● **STATED PROBLEM**
Extract all lines that hold "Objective" from the records below.

Data listing
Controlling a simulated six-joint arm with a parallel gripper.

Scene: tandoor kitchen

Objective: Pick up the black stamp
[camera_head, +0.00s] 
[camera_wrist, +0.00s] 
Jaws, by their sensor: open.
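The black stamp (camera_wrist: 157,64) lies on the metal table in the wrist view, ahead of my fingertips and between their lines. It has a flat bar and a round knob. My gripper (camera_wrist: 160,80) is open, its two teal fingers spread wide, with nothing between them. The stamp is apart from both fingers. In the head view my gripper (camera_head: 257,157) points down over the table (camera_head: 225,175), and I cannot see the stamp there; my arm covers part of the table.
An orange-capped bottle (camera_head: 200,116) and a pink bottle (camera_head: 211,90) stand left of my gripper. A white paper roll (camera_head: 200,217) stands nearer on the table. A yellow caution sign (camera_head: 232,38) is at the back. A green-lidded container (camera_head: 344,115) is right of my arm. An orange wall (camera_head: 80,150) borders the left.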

---

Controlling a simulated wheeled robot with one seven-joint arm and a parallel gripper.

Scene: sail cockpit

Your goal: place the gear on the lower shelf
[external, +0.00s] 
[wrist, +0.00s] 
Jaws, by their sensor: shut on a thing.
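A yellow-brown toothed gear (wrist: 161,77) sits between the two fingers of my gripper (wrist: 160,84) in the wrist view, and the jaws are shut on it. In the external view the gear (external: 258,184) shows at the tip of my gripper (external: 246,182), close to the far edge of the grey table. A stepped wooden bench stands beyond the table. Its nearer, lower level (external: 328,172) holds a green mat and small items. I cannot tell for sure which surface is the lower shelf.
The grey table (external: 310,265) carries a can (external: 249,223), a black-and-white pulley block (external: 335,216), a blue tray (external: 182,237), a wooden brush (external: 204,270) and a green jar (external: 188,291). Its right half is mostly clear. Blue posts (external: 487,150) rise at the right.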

--

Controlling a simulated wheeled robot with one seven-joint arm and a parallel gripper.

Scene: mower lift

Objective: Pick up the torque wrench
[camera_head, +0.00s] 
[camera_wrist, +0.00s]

● **WORKED ANSWER**
Objective: Pick up the black stamp
Objective: Pick up the torque wrench

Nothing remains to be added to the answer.